Life Long Learning#
Note
Life Long Learning are also called LLL.
Why LLL?#
Humans can learn and memorize things. When we learn about new things, we don’t really forget how to do it. A person can probably swim after years of staying out of a swimming pool, or ride a bicycle despite not having ridden on one in decades. However, machine learning models don’t seem to be able to do that. When performing updates to a model, the model’s ability to perform on the previous tasks are simply destroyed. That’s the reason for the existence of LLL, to help machine retain memory over its lifetime.
How LLL works?#
There are multiple ways to perform LLL. Most LLL methods use one or more of the following principle.
Don’t change the model too much.#
If a model isn’t changed too much, normally you wouldn’t expect the output to change by a huge amount. This method is called weight consolidation. Using this method, you either hard constrain the maximum distance between the old weight and the new weight, or apply penalties for big distances.
Make the model bigger.#
By making the model bigger, you have the option to not modify the old weights by constraining new weights to not affect the old tasks, and only updating the new weights in learning new tasks.
Mix-in data in old tasks when learning new tasks.#
When you’re learning something new, sometimes reviewing what you already know helps clarify the difference between what you already know and the thing that’s new. This approach is no different. When learning a new task, this approach will try to also re-learn old tasks so the model’s ability in performing old tasks don’t get affected.

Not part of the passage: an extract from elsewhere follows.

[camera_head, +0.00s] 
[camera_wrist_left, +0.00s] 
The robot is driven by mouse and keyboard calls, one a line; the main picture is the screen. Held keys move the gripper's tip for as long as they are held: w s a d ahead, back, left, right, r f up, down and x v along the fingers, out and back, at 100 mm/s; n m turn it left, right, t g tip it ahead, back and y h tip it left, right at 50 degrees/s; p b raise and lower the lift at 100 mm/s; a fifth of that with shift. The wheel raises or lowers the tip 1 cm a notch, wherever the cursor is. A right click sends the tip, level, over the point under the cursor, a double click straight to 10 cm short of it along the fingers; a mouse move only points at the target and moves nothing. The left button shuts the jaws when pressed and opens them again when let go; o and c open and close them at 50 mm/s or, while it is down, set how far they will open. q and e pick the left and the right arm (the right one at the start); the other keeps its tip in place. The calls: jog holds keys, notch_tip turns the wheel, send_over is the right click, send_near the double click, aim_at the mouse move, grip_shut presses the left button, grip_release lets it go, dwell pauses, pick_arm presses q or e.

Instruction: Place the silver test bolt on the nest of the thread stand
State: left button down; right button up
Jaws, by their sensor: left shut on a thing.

Don’t learn new things that conflict with what the model already knows.#
When learning a new task, the model is updated in a special direction. This direction can be thought of as the knowledge that the model learns. What this method does is that it retains every updated paths that the model has learned. In learning any new task, the knowledge of previous tasks should never be reduced. In mathematical terms, the gradients in learning new tasks and the gradients in learning old tasks should never have a negative dot product.